Form S-3 is a registration form from the U.S. Securities and Exchange Commission (SEC) that a publicly traded company can use to disclose information for various types of securities offerings.
Specifically, the form allows for a simplified registration process known as a “shelf registration” or “shelf offering.” With a shelf registration, a company can fulfill its SEC registration obligations for new securities it intends to issue up to three years in the future.
Once these securities are on the “shelf,” the company can issue them in one or more separate offerings whenever it chooses, allowing it to quickly raise capital when needed or when market conditions are favorable. It gives the company the flexibility to adjust the timing, price, or amount of securities offered based on market conditions and its capital needs.
However, not all companies can use Form S-3. There are certain eligibility requirements, which include:
- The company must be organized in the United States or Canada.
- The company must have already been required to report under the Securities Exchange Act for at least 12 months and be up to date with all SEC reporting requirements.
- The company must not be a shell company, other than a business combination related shell company.
- The company must not be selling more than one third of their public float in primary offerings over any period of 12 calendar months.

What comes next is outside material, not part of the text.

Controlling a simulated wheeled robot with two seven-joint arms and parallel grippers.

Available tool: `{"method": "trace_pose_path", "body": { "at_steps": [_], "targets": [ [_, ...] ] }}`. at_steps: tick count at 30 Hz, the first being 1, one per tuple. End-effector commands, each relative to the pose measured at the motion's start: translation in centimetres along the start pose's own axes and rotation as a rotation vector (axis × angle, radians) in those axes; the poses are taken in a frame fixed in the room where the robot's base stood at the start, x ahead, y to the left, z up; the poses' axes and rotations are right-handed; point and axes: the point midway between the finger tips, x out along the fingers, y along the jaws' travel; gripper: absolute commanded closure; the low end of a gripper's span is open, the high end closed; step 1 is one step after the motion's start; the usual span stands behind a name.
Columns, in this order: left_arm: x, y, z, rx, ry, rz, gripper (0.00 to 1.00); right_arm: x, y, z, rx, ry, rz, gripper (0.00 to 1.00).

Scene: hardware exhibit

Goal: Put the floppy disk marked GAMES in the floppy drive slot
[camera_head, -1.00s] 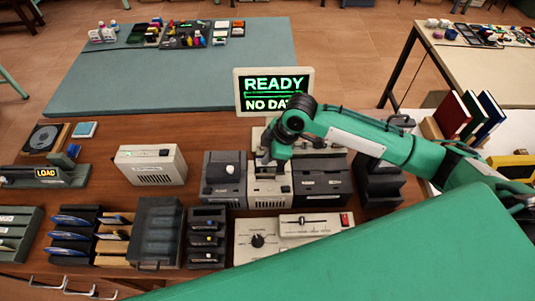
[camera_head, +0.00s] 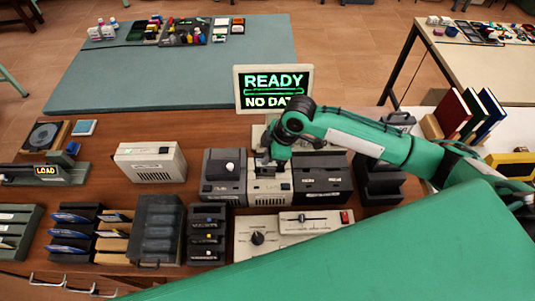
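My right gripper (camera_head: 268,168) points down at the top of the cream drive unit (camera_head: 269,193), in the middle of a row of devices. Its fingertips and anything between them are too small and hidden to make out. A dark grey unit (camera_head: 223,190) stands to the left and a black unit (camera_head: 322,185) to the right. I cannot make out a disk marked GAMES. Blue-edged disks sit in a black rack (camera_head: 90,244) at the lower left. The monitor (camera_head: 273,88) behind reads READY and NO DA, the rest hidden by my arm. My left gripper does not show.
A cream box (camera_head: 150,162) stands left of the row, with clear wood between. A control panel with a knob (camera_head: 257,239) and a slider panel (camera_head: 315,220) lie in front. A dark lidded case (camera_head: 157,230) and books (camera_head: 470,115) also stand near.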

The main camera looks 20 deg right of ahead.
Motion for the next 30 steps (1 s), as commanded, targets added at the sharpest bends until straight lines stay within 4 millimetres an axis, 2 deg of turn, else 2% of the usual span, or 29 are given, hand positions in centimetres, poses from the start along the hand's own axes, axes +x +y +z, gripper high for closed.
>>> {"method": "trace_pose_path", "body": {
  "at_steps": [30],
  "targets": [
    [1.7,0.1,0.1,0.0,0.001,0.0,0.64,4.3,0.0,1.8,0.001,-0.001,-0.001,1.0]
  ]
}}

Once a company meets these requirements and files Form S-3, it can offer securities “off the shelf” as needed, subject to any market or regulatory constraints. This type of offering provides flexibility and can be a cost-effective way for eligible issuers to raise capital.
Example of Form S-3
Suppose “EcoEnergy Corp.,” a publicly-traded renewable energy company, wants to raise capital to fund its expansion into new markets. However, it is not immediately in need of the funds and would like to take advantage of favorable market conditions that may arise in the future.
To prepare for this, EcoEnergy Corp. decides to file Form S-3 with the Securities and Exchange Commission (SEC). They meet all the eligibility requirements: they are based in the United States, have been reporting to the SEC for more than 12 months, are up to date with all SEC reporting requirements, are not a shell company, and the total value of the securities they plan to sell is less than one third of their public float.

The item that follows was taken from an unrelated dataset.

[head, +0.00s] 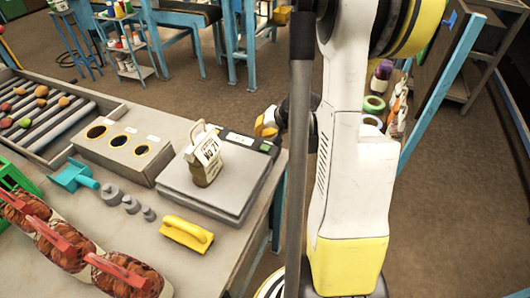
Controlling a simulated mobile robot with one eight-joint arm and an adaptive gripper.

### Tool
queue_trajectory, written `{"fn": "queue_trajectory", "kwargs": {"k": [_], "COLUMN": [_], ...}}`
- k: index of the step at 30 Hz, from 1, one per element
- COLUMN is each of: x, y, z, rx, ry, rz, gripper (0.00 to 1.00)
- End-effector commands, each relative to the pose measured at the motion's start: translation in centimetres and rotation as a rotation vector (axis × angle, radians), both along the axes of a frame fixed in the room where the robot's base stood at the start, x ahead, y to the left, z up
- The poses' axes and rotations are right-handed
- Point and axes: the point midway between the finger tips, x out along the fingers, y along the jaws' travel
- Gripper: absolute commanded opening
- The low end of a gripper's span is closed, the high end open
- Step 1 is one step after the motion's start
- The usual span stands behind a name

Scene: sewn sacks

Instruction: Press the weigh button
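A flat grey scale (225,195) sits on the bench in the middle of the head view. Its dark console strip (238,138) runs along the back edge. A small green patch (265,147), which may be the weigh button, is at the strip's right end. A tan and olive container (205,160) with a handle and a "No 21" label stands upright on the scale plate. My gripper (264,124), with yellow and white parts, is just behind and above the console's right end, apart from it as far as I can tell. Its fingers are too small to read.
A yellow-handled tool (187,234) and several grey weights (130,204) lie near the scale. A grey box with three holes (118,148), a teal scoop (73,176) and filled net sacks (62,243) are to the left. The bench's right edge is close beside the scale.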

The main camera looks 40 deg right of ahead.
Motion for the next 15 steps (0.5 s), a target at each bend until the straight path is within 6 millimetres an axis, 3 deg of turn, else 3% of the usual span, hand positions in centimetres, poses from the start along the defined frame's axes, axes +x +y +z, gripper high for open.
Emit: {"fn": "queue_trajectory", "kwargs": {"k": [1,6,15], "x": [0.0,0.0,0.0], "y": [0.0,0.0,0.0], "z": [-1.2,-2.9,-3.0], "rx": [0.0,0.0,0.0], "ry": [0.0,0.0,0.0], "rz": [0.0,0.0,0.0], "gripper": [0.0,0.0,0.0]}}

Upon SEC’s approval, EcoEnergy Corp. now has its securities “on the shelf.” They don’t issue the securities right away, but instead wait for a time when market conditions are favorable.
After a few months, there’s a surge of investor interest in the renewable energy sector, and EcoEnergy Corp. decides that it’s the right time to issue a portion of its shelf-registered securities. They can quickly and efficiently do so, thanks to their earlier filing of Form S-3, thus raising the capital they need to expand their operations.
This is a simplified example, but it illustrates how Form S-3 provides flexibility for companies to raise capital as per their requirements and favorable market conditions. The actual process involves more complexities and regulations, so companies typically work with legal and financial advisors throughout the process.